Analyst and user next classify sentence parts as either labels or object expressions (OE's). If a sentence part is classified as a label then the name of the lexical object type (LOT) the label belongs to must be given. If a sentence part is classified as an OE then it is a nominalized fact and so the name of the corresponding non-lexical object type (NOLOT) (or nominalized fact type) must be given (qualification step). The OE must then be analyzed further: it may contain other OE's or labels. OE's are grouped into types called object type expressions (OTE's) the same way as FE's are. The remaining unclassified part of the sentence is called the predicate. The predicate together with place holders (indicators for the places where labels or OTE's are to be filled in) is called a fact type expression (FTE) or sentence type (ST).

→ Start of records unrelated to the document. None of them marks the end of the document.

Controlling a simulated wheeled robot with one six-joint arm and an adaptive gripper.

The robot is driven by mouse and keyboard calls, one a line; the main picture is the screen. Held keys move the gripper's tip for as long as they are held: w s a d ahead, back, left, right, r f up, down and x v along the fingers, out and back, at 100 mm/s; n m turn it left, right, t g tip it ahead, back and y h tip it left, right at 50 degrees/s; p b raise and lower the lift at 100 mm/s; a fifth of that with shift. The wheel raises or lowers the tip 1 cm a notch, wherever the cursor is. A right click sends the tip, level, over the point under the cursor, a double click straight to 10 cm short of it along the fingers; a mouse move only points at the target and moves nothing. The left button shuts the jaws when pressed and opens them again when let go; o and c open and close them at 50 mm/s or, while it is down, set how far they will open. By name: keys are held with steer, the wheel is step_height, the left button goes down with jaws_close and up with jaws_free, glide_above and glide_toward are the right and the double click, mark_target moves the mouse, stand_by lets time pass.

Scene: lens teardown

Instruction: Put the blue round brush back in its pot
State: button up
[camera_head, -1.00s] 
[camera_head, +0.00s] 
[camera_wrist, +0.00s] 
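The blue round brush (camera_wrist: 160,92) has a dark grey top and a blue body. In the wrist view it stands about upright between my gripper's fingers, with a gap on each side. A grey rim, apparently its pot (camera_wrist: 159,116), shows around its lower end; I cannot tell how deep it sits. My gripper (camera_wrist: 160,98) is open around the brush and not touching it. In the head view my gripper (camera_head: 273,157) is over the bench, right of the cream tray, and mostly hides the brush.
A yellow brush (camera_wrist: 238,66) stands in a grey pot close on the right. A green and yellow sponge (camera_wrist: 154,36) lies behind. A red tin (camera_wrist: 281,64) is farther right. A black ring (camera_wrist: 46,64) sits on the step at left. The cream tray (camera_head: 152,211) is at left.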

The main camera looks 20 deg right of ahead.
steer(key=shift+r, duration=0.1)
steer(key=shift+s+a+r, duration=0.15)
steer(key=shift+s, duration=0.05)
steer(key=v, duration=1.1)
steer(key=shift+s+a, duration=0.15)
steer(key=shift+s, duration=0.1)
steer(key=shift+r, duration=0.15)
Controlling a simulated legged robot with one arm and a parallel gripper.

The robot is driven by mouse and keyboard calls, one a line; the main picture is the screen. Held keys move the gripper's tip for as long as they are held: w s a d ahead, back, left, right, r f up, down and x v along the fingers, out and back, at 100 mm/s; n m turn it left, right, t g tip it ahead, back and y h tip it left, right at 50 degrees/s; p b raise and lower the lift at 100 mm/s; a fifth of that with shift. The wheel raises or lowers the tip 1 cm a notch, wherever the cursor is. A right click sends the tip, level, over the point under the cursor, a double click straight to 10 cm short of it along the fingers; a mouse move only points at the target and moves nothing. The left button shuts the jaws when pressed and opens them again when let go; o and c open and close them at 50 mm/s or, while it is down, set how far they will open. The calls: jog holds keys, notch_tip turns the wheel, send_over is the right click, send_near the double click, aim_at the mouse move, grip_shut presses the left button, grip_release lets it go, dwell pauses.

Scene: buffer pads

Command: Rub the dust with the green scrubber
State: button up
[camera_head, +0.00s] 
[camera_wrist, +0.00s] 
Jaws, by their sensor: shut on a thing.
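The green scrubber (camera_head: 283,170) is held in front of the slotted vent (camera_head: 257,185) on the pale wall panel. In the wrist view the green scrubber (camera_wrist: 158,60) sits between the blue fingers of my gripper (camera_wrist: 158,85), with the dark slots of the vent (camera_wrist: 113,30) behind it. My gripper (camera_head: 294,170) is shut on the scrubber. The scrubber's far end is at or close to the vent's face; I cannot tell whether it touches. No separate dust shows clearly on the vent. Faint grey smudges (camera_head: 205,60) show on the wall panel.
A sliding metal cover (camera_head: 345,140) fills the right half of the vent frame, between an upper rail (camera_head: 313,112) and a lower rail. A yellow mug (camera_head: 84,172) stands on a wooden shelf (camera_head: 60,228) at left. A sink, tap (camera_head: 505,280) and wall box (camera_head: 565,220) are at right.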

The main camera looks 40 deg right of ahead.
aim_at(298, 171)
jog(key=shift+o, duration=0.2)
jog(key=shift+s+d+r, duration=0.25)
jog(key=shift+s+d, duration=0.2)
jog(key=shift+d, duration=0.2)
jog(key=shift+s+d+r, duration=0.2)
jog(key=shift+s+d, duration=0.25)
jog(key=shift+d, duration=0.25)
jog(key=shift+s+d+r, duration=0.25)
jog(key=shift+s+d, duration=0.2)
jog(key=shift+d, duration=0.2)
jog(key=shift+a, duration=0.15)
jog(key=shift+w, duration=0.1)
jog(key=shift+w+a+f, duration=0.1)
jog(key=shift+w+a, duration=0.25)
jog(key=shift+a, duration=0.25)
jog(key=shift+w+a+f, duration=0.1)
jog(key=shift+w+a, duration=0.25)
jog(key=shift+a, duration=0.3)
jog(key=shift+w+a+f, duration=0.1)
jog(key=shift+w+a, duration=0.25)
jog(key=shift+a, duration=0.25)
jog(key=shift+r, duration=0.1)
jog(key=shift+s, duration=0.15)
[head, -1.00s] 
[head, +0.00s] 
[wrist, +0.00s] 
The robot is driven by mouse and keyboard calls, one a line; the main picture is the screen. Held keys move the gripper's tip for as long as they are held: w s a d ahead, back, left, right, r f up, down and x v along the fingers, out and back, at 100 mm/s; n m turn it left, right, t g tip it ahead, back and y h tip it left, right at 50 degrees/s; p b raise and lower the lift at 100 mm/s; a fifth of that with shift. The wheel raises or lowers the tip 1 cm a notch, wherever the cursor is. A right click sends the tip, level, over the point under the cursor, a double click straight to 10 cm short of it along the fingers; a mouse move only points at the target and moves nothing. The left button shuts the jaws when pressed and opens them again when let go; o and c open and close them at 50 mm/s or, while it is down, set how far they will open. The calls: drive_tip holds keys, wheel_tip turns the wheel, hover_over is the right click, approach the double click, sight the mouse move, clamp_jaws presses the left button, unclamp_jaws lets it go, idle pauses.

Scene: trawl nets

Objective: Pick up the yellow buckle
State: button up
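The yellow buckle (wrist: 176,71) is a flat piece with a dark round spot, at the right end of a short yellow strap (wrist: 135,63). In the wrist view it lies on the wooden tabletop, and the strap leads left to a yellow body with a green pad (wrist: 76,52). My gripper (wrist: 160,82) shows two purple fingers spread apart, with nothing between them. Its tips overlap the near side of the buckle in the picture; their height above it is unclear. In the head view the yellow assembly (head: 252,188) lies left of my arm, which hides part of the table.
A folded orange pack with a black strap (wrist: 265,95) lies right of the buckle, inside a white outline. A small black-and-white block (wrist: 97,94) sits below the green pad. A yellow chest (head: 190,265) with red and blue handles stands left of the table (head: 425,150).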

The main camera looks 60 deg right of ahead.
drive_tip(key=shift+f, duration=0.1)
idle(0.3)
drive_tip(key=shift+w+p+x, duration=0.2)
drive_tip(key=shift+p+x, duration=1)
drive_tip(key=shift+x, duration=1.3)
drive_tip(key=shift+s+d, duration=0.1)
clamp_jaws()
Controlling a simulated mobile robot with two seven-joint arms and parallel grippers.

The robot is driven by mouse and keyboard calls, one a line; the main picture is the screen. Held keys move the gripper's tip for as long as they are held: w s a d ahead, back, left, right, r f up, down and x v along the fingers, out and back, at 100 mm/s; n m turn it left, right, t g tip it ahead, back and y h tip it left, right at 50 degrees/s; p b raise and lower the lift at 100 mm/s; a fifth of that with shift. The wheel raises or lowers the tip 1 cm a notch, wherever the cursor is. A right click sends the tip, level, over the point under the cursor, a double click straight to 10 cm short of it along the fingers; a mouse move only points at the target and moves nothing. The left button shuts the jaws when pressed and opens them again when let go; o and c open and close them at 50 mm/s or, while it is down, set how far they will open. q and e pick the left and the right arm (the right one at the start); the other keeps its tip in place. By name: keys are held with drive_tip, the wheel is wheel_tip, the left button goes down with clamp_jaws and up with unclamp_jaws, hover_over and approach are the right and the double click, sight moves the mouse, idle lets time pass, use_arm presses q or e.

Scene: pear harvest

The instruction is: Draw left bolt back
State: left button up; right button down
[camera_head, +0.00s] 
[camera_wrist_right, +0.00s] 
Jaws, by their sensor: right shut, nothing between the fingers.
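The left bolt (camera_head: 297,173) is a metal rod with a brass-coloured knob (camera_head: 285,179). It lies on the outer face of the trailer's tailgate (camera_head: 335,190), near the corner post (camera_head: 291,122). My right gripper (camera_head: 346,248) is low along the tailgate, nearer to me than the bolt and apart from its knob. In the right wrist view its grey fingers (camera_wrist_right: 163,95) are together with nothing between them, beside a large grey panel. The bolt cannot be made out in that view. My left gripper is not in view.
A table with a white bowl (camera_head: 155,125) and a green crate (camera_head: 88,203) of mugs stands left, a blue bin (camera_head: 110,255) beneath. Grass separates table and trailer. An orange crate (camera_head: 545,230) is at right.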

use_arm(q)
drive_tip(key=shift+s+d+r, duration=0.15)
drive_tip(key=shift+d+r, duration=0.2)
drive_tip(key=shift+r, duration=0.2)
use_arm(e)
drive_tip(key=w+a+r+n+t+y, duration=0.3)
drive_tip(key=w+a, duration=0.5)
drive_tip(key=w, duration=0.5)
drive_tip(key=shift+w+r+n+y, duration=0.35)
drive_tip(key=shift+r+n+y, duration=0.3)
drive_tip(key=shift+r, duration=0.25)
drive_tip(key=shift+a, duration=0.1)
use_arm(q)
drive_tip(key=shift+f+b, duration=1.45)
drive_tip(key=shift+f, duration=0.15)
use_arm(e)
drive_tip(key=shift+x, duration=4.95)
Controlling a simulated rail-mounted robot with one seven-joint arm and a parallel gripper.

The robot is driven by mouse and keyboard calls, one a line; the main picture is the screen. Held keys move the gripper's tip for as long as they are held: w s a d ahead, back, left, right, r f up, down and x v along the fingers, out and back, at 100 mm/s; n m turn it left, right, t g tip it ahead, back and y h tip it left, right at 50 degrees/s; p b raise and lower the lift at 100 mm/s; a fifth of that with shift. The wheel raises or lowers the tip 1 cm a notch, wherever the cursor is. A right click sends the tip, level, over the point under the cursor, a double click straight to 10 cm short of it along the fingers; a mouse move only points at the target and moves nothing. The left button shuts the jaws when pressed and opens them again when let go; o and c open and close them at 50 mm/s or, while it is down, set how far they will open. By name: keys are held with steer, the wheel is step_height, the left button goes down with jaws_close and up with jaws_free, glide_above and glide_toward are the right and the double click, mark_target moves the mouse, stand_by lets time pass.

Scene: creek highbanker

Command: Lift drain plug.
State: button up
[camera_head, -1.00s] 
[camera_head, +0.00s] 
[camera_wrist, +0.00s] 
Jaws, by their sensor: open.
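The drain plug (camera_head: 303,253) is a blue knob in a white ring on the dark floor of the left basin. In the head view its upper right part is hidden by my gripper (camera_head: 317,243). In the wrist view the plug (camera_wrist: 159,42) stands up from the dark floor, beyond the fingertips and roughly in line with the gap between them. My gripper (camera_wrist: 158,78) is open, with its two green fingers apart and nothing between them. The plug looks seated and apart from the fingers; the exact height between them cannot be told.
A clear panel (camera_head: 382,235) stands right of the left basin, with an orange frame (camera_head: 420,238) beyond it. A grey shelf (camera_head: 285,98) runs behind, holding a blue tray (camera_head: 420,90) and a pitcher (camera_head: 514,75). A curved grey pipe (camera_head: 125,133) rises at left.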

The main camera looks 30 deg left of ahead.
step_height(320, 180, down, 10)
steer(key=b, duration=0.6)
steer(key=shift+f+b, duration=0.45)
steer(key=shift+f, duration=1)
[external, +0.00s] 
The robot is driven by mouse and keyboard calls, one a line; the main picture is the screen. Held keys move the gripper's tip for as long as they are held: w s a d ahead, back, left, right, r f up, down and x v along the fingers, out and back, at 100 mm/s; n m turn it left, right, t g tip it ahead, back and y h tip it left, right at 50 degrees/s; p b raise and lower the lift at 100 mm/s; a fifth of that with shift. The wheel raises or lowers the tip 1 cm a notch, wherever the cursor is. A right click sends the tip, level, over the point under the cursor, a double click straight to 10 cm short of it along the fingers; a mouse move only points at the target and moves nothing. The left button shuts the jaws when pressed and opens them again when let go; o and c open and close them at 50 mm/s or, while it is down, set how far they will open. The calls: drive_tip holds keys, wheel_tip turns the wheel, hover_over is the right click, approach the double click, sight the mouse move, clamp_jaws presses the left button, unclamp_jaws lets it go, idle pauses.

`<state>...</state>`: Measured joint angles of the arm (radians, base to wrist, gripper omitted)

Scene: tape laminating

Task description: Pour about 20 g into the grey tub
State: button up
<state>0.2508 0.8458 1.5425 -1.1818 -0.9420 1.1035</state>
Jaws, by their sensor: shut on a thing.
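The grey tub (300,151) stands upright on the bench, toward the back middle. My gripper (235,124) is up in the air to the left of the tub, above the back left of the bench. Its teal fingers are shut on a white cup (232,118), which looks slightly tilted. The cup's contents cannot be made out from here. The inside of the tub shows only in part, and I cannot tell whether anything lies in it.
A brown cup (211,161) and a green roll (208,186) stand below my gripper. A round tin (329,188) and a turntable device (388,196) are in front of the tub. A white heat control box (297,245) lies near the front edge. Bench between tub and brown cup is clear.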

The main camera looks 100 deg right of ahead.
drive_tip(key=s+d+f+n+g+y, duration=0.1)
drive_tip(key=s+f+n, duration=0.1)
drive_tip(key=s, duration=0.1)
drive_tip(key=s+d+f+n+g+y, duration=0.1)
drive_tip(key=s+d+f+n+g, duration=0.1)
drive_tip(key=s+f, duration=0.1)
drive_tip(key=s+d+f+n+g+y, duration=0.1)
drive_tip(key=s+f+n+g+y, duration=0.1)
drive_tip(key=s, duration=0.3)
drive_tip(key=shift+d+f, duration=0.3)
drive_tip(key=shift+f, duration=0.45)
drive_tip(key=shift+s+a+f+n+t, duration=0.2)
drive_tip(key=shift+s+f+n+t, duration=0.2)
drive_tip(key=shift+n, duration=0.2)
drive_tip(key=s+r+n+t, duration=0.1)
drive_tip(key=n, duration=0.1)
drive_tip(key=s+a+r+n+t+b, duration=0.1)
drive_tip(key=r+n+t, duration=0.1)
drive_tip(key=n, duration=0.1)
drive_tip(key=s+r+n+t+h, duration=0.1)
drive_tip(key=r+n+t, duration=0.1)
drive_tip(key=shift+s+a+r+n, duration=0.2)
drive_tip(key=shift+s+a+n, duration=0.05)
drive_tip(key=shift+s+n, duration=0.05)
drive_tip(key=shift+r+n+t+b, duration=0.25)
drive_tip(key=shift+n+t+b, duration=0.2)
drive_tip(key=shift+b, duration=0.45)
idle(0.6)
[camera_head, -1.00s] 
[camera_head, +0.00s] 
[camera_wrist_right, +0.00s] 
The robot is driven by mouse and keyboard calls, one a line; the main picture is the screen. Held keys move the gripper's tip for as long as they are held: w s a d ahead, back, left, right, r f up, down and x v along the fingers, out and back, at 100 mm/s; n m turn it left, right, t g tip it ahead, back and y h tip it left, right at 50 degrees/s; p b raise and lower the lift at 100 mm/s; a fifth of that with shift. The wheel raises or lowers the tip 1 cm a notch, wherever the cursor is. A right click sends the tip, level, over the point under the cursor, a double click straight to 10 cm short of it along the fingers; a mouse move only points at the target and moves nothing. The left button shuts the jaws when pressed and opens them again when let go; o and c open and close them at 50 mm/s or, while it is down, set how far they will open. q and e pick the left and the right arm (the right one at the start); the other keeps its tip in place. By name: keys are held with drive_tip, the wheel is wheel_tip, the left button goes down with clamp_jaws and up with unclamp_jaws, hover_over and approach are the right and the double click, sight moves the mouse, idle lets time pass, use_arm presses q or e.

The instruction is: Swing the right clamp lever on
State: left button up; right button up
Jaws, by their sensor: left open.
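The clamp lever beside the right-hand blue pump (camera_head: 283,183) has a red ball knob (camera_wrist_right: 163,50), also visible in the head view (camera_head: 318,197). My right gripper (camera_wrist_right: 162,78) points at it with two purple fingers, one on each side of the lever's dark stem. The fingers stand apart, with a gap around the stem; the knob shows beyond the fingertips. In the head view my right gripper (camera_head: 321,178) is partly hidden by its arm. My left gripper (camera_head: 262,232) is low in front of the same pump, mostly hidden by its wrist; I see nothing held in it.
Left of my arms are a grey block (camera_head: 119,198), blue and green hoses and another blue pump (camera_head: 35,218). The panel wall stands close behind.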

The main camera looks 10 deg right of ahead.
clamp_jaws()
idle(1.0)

A fact type then is the collection of all FTE's with the same meaning (according to the user) and the same place holder pattern (Van der Lek, Bakema & Zwart, 1992). In fact types the place holders are traditionally called roles.


Names of object types are in CAPITALS.
< >: role.  A role number is added for easy reference.
Label:single underlining.              OTE:     double underlining
FE: Fact Expression (sentence)         FTE:     Fact Type Expression
OE: Object Expression                  OTE:     Object Type Expression


FLOOR           FE1.2:  "Floor 2 exists."
                               |
                               FLOOR NUMBER
                FTE1:   "Floor <FLOOR NUMBER> exists."


EMERGENCY EXITS FE2.2:  "There are 0 emergency exits on floor number 2.
                                   |                    |
                                   NUMBER               FLOOR
                FTE2:   "There are <NUMBER> emergency exits on <FLOOR>.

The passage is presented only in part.